(Rows about robot tasks)
◇ ◇ ◇

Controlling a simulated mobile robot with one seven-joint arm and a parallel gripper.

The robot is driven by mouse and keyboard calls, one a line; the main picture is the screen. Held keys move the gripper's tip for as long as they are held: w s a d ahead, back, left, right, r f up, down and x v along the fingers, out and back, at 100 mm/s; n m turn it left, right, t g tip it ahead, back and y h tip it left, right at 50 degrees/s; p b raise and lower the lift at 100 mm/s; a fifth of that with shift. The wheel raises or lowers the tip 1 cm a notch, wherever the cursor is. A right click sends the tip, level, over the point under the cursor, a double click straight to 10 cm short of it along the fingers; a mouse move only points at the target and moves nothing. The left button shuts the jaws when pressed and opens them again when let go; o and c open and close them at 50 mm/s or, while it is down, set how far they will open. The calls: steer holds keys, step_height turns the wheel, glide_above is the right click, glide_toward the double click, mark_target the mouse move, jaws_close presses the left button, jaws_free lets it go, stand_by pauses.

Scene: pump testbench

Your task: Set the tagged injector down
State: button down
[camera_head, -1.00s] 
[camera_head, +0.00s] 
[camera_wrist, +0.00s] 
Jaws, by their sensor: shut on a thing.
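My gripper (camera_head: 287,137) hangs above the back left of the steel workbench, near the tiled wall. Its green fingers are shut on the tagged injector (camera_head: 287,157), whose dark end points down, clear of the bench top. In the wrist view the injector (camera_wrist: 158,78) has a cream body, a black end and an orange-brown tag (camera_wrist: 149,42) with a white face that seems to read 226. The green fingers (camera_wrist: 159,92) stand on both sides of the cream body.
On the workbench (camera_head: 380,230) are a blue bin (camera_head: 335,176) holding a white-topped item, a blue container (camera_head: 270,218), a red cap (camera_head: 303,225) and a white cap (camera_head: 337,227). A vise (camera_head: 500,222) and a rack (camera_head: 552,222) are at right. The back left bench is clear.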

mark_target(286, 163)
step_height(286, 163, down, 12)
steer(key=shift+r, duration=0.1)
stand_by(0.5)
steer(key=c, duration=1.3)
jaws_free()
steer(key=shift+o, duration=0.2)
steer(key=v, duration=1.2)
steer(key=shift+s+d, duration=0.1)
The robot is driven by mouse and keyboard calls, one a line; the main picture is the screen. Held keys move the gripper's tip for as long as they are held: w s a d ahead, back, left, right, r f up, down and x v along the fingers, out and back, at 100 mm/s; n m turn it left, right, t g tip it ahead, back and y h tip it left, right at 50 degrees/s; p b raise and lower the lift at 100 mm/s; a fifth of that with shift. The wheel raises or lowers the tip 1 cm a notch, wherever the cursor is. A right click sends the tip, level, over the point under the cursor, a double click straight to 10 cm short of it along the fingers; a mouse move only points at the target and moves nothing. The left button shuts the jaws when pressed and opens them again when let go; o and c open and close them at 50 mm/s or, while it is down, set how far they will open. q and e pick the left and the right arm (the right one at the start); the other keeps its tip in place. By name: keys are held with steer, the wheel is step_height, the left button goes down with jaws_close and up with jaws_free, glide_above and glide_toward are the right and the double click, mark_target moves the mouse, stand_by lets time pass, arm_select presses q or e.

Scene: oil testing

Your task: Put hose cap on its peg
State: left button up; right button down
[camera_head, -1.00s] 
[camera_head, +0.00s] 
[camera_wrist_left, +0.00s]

◇ ◇ ◇

Exercise objective> Set down, word for word, every line from the line that holds "State: left button up; right button down" to the end of the entries above, including both ends.

Complete answer>
State: left button up; right button down
[camera_head, -1.00s] 
[camera_head, +0.00s] 
[camera_wrist_left, +0.00s]

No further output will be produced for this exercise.